*What you need to do*. Reproduce all of the data that follows, character for character.

=== Supplied data ===

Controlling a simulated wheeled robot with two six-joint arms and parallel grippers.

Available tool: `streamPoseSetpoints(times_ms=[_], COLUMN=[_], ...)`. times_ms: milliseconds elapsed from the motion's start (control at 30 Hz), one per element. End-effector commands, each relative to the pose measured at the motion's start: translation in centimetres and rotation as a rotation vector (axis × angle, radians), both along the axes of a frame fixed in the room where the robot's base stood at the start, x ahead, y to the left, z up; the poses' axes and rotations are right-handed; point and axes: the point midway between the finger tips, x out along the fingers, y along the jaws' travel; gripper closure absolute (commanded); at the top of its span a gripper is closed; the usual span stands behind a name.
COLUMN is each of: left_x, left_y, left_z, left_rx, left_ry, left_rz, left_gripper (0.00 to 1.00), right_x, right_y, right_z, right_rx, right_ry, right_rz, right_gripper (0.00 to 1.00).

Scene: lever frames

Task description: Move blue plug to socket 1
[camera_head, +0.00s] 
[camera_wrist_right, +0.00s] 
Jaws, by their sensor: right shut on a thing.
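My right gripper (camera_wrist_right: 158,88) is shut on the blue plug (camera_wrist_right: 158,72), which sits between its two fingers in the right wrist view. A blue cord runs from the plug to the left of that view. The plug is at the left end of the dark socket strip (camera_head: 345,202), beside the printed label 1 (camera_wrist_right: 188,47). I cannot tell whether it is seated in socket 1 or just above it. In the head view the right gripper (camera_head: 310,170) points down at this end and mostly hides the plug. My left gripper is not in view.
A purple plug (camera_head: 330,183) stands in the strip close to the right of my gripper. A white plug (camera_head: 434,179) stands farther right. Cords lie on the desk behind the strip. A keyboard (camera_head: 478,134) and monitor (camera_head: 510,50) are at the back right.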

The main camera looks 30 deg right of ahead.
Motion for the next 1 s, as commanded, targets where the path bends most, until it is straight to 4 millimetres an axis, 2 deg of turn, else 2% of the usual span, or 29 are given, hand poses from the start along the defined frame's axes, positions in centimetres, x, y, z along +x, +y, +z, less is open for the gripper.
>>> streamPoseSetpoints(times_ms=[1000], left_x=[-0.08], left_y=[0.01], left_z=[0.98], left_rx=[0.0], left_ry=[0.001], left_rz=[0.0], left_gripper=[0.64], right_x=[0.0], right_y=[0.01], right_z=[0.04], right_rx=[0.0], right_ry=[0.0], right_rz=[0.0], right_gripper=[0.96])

===

*Correct response*.
Controlling a simulated wheeled robot with two six-joint arms and parallel grippers.

Available tool: `streamPoseSetpoints(times_ms=[_], COLUMN=[_], ...)`. times_ms: milliseconds elapsed from the motion's start (control at 30 Hz), one per element. End-effector commands, each relative to the pose measured at the motion's start: translation in centimetres and rotation as a rotation vector (axis × angle, radians), both along the axes of a frame fixed in the room where the robot's base stood at the start, x ahead, y to the left, z up; the poses' axes and rotations are right-handed; point and axes: the point midway between the finger tips, x out along the fingers, y along the jaws' travel; gripper closure absolute (commanded); at the top of its span a gripper is closed; the usual span stands behind a name.
COLUMN is each of: left_x, left_y, left_z, left_rx, left_ry, left_rz, left_gripper (0.00 to 1.00), right_x, right_y, right_z, right_rx, right_ry, right_rz, right_gripper (0.00 to 1.00).

Scene: lever frames

Task description: Move blue plug to socket 1
[camera_head, +0.00s] 
[camera_wrist_right, +0.00s] 
Jaws, by their sensor: right shut on a thing.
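My right gripper (camera_wrist_right: 158,88) is shut on the blue plug (camera_wrist_right: 158,72), which sits between its two fingers in the right wrist view. A blue cord runs from the plug to the left of that view. The plug is at the left end of the dark socket strip (camera_head: 345,202), beside the printed label 1 (camera_wrist_right: 188,47). I cannot tell whether it is seated in socket 1 or just above it. In the head view the right gripper (camera_head: 310,170) points down at this end and mostly hides the plug. My left gripper is not in view.
A purple plug (camera_head: 330,183) stands in the strip close to the right of my gripper. A white plug (camera_head: 434,179) stands farther right. Cords lie on the desk behind the strip. A keyboard (camera_head: 478,134) and monitor (camera_head: 510,50) are at the back right.

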The main camera looks 30 deg right of ahead.
Motion for the next 1 s, as commanded, targets where the path bends most, until it is straight to 4 millimetres an axis, 2 deg of turn, else 2% of the usual span, or 29 are given, hand poses from the start along the defined frame's axes, positions in centimetres, x, y, z along +x, +y, +z, less is open for the gripper.
>>> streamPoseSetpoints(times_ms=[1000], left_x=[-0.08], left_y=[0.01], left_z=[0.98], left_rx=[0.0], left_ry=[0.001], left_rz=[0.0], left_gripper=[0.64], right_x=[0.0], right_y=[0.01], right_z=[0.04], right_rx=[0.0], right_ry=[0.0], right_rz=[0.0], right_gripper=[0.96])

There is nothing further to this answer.